Democratic Rep. John Lewis, the civil rights hero who once marched with Martin Luther King Jr., is no ally to President-elect Donald Trump. When he made that clear last week by calling Trump an “illegitimate” president-elect, Trump went on a rant on — you guessed it — Twitter in which he said Lewis is “talk, talk, talk,” “no action or results,” and “Sad!”
Now Maine Gov. Paul LePage, a Republican and Trump ally who once suggested that people of color are “the enemy,” has also chimed in, telling Lewis that he should thank a cast of Republican white men for civil rights in America.
“How about John Lewis last week, criticizing the president,” he said on a Maine radio station. “You know, I will just say this: John Lewis ought to look at history. It was Abraham Lincoln that freed the slaves. It was Rutherford B. Hayes and Ulysses S. Grant that fought against Jim Crow laws. A simple thank you would suffice.”
Sigh. Where to even begin with this?
For one, this list ignores the contribution of people of color to civil rights causes — not just Lewis, but people like Martin Luther King Jr., Rosa Parks, Malcolm X, and so on.
LePage’s comments are also ahistorical. Although Grant deserves credit as a civil rights leader, his time in office (1869 to 1877) preceded the rise of Jim Crow laws that came after 1877 with the end of Reconstruction, during which Northern armies remained in the South to, in part, try to protect black people’s civil rights.

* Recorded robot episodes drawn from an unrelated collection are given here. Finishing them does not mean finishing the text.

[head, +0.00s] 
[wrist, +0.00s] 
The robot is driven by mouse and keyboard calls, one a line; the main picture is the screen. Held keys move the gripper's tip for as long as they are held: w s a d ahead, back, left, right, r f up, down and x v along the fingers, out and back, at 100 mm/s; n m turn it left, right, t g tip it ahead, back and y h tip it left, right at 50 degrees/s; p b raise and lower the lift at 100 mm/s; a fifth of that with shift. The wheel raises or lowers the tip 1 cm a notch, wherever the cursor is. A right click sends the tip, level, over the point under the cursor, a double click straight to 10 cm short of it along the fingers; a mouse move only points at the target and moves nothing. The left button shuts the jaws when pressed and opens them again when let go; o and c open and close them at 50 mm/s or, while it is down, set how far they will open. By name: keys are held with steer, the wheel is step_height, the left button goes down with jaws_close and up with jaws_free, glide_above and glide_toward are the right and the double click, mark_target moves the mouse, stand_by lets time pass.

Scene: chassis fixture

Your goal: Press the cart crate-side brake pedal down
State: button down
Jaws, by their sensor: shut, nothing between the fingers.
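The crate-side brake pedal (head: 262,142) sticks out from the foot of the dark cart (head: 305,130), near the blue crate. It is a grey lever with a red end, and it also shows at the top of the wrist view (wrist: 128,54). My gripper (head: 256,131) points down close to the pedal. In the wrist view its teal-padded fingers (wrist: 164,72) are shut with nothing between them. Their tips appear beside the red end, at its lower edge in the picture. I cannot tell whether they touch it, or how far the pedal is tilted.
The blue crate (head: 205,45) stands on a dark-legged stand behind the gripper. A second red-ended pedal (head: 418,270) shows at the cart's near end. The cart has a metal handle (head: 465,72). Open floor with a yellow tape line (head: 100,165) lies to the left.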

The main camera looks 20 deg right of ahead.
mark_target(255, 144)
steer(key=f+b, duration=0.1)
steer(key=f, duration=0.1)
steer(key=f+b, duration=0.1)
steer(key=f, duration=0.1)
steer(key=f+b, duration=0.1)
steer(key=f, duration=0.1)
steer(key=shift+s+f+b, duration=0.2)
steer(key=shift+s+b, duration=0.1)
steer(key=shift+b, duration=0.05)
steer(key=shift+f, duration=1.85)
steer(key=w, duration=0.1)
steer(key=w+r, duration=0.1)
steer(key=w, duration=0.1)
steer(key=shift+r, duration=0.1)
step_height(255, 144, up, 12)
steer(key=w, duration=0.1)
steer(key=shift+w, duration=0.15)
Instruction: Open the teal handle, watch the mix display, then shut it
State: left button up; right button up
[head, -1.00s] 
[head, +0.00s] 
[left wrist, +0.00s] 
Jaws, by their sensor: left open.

And Hayes arguably helped cause the rise of Jim Crow laws by ending Reconstruction, leading to a decades-long period in which white Southerners waged a racist terrorist campaign against black people to deny them of their civil and voting rights.
And while it’s true that Lincoln freed the slaves and his Republican Party was friendlier to civil rights, all of that happened before the recent realignment of American politics.
It used to be the case that Democrats largely relied on the South to win national elections, while Republicans largely relied on the North. But once President Lyndon B. Johnson, a Democrat, signed the Civil Rights Act of 1964 and Voting Rights Act of 1965, that changed. Since then, Republicans, through the so-called “Southern strategy,” have played into white people’s fears of minorities to win elections, while Democrats have increasingly championed minorities’ civil rights. (My colleague Andrew Prokop has more on the realignment in his explainer.)
Trump, in fact, is arguably a culmination of this Southern strategy. Throughout his campaign, Trump repeatedly played into white people’s fears about minorities. He called for a ban on Muslims. He characterized Mexican immigrants as “rapists” and criminals. He warned of rising crime in “inner cities” (a euphemism for black people), suggesting that police should use “stop and frisk” — a strategy struck down in New York because it was discriminatory — to crack down on crime.
All of this history is why Hillary Clinton won a big majority of the minority vote, including nearly 90 percent of black voters. And it’s why Trump managed to win the election by drawing from higher-than-typical support from the white working class, which outweighed Democrats’ demographic gains in key battleground states.
So while it’s true that the party of Lincoln defended minorities’ civil rights, the party of Trump is very different. And LePage, who ironically began his comments by telling Lewis to “look at history,” is the one ignoring history by suggesting otherwise.